Wilfried Cordeau, Chantal Poulin, Yann Robitaille

L’enseignante au primaire Chantal Poulin et l’enseignant d’arts plastiques Yann Robitaille étaient du groupe de trois grimpeurs d’Extinction Rebellion qui se sont fait arrêter après avoir escaladé le pont Jacques-Cartier à Montréal, le 8 octobre dernier. Je les ai rencontrés pour discuter de la relation entre enseignement, urgence climatique et désobéissance civile. Propos recueillis par Wilfried Cordeau.

À bâbord ! : Quel était l’objectif de cette action ?

Chantal Poulin : L’idée, au départ, c’était d’essayer d’obtenir de la visibilité et d’accéder à des tribunes pour parler de l’urgence climatique et mettre l’environnement au cœur de la campagne électorale fédérale. On a proposé à Extinction Rebellion de grimper au sommet du pont et d’y étendre une grande bannière pour poser un geste de visibilité. L’objectif n’a jamais été de bloquer le pont ; pendant l’heure où on y était, il n’était pas bloqué. C’est la police qui a arrêté la circulation pour venir nous chercher. On nous a mis chacun dans une voiture individuelle, puis on a passé huit heures dans des cellules séparées. On était tous persuadé·e·s d’avoir complètement manqué notre coup : on n’avait pas atteint le sommet, on n’avait pas déployé la bannière. Mais, finalement, l’objectif médiatique était atteint. On ne se serait jamais attendus à une telle visibilité…

ÀB ! : Quel cheminement vous a conduit à choisir ce type d’action ?

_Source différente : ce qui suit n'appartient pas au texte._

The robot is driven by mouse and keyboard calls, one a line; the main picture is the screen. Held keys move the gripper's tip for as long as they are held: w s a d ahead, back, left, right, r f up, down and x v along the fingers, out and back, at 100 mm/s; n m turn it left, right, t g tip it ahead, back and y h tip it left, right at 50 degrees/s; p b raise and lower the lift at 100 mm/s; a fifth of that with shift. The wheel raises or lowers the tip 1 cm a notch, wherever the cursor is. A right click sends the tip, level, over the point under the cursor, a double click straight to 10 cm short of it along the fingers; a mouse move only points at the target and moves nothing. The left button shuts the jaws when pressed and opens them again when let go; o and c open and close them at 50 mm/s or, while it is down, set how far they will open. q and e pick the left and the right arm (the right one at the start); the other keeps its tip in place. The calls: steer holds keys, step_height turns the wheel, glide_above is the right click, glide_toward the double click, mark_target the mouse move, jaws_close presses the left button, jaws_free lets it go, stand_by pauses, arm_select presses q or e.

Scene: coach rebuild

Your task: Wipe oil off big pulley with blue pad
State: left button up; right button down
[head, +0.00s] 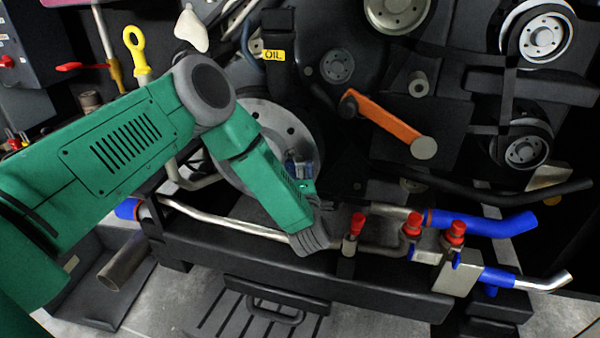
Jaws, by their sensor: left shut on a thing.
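The big pulley (290,125) is a grey disc with a ring of holes, left of centre on the engine front. My green left arm crosses in front of it and hides much of its left and lower part. My left gripper (299,170) is at the lower right of the pulley face, partly hidden behind my forearm. I cannot tell whether the pad touches the pulley. No oil can be made out on the visible face. My right gripper is out of view.
An orange lever (385,122) is right of the pulley. Below run metal pipes with red-capped valves (413,225) and blue hoses (485,222). A yellow-ringed dipstick (136,50) stands at upper left. Smaller pulleys (543,37) are at right. A yellow OIL label (274,55) is above.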

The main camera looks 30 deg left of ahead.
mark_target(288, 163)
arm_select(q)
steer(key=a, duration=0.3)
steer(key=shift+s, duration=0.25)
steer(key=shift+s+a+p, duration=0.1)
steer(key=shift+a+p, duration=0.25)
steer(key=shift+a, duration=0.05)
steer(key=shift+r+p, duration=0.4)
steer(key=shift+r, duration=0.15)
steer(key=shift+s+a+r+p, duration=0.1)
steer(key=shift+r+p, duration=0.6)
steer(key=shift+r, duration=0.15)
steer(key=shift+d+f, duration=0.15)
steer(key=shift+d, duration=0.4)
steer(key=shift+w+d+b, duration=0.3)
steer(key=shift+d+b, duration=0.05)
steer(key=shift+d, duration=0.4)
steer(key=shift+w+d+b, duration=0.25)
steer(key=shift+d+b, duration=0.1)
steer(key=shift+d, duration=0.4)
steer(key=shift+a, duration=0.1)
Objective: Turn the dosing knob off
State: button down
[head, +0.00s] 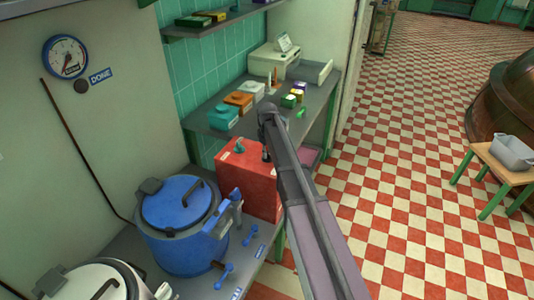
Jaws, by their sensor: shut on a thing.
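A red box (245,180) stands on the bench beside the blue kettle, with a small teal part (238,147) on its top. My arm reaches in from the lower right and bends down by the box's right side. The dark end of my gripper (266,153) shows at the box's right top edge and looks shut. My arm hides most of the gripper and the box's right side. The dosing knob is not clearly visible; it seems to be at the gripper, behind my arm. Its setting cannot be read.
A blue kettle (180,225) and a white kettle (92,286) stand left of the box. Several blue levers, one at the front (228,268), line the bench edge. A shelf (215,120) holds small boxes behind.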

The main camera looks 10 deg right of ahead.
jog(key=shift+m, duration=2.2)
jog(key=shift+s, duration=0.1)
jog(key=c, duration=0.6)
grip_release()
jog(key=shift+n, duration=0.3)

Yann Robitaille : On s’implique depuis longtemps dans beaucoup de causes sociales, mais la lutte actuelle qui est rendue primordiale, qui est la lutte maîtresse, je dirais, pour moi, c’est l’environnement. Si on ne fait rien pour l’environnement, si la planète brûle, quelle justice sociale on va pouvoir gagner ? Pour nous, c’était clair qu’on était prêts à aller plus loin dans nos actions parce qu’on n’a plus le choix, comme société. On ne peut plus attendre que le gouvernement ou la société changent et agissent. On ne peut pas attendre que l’école fasse en sorte que nos jeunes, dans 20 ans, quand ils formeront la génération au pouvoir, seront assez éduqués pour faire des changements : il va être trop tard ! Il est là, le problème : il y a vraiment une urgence. Donc, il faut des vecteurs, il faut des gens qui sont prêts à aller plus loin pour créer le mouvement, pour faire bouger les choses. Qui vont « taper la trail », en quelque sorte…

ÀB ! : Si je comprends bien, la désobéissance civile s’inscrit dans une approche stratégique plus large ?

Y.R. : Si on veut provoquer des réflexions, si on veut faire bouger des choses ou provoquer un mouvement social, eh bien ça passe par la désobéissance civile non violente. Historiquement, c’est un vecteur qui permet de grands changements sociaux. Et on pense qu’on est rendus là, face à l’urgence climatique.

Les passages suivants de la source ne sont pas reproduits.